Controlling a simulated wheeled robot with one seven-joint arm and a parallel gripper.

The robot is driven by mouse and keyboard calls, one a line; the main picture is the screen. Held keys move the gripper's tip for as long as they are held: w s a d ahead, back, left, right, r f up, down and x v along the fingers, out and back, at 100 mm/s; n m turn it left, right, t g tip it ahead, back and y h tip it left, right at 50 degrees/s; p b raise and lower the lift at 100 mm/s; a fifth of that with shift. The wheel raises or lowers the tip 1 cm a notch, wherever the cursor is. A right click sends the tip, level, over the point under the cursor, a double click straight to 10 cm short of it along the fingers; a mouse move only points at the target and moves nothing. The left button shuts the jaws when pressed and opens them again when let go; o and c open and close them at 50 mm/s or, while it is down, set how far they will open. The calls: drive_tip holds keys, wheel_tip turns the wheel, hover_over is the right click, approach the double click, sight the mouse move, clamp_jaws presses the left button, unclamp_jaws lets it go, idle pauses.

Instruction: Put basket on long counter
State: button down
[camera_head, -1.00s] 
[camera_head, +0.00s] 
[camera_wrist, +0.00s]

* * *

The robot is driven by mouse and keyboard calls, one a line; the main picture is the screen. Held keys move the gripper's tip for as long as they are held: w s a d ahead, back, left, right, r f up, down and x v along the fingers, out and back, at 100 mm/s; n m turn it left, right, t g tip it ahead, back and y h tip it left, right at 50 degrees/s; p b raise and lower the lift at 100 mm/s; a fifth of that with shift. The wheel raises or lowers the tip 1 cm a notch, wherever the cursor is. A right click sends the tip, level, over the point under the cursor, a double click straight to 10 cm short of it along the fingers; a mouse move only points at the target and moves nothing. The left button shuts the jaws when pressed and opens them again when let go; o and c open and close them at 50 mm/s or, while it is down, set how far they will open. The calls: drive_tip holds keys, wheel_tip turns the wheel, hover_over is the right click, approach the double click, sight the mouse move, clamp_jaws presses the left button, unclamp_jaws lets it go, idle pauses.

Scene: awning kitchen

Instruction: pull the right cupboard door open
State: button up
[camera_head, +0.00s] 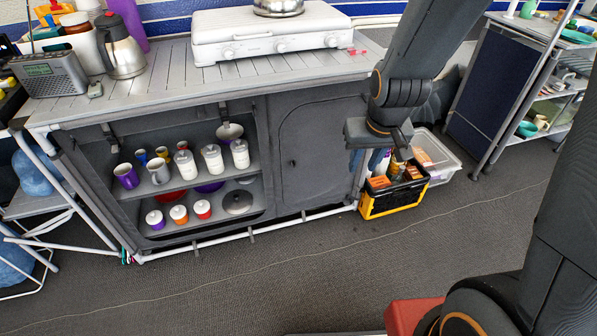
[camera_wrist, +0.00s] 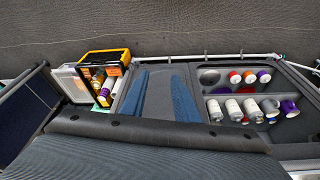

### SHORT TASK
Identify each line containing the string "Instruction" and copy it out.

### PROBLEM SOLUTION
Instruction: Put basket on long counter
Instruction: pull the right cupboard door open

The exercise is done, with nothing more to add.